▶ DATA FOR THE TASK:
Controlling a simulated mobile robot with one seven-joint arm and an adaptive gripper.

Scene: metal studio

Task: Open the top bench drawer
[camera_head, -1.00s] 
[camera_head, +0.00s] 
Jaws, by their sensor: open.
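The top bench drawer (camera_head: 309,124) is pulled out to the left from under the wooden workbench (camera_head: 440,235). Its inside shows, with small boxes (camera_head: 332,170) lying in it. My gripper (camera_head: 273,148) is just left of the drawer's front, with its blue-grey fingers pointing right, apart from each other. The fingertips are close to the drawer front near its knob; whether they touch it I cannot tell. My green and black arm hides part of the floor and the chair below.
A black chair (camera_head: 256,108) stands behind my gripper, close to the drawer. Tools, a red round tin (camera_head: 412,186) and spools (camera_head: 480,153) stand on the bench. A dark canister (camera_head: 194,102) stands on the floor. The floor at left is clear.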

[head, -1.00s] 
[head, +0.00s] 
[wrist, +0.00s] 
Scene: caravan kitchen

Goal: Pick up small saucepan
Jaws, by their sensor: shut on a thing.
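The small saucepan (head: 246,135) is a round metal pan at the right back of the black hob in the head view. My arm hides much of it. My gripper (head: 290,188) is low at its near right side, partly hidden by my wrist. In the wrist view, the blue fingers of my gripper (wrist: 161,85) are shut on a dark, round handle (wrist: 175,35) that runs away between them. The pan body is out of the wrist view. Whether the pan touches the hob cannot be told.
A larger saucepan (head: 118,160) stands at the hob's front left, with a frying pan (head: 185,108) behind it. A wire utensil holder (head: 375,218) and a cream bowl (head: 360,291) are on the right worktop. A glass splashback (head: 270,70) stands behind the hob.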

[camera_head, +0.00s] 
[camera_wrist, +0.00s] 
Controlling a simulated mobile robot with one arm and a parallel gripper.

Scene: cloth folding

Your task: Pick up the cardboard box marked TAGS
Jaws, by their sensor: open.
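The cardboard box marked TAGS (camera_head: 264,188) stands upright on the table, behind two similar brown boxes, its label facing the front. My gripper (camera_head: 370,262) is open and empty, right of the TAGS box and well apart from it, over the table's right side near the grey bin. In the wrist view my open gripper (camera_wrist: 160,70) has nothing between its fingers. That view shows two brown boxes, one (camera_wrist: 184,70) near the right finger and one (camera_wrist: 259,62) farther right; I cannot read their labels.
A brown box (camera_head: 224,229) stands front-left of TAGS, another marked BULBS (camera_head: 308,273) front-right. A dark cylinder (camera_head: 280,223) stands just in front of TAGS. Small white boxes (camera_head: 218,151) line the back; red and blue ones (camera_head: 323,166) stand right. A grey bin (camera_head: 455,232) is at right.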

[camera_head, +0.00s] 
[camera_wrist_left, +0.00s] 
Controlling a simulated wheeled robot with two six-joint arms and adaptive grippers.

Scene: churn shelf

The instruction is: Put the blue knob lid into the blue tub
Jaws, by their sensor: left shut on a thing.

▶ YOUR INSTRUCTIONS: How many lines in the records hold the string "Controlling"? Reply with the number alone.

▶ RESULT OF THE TASK: 3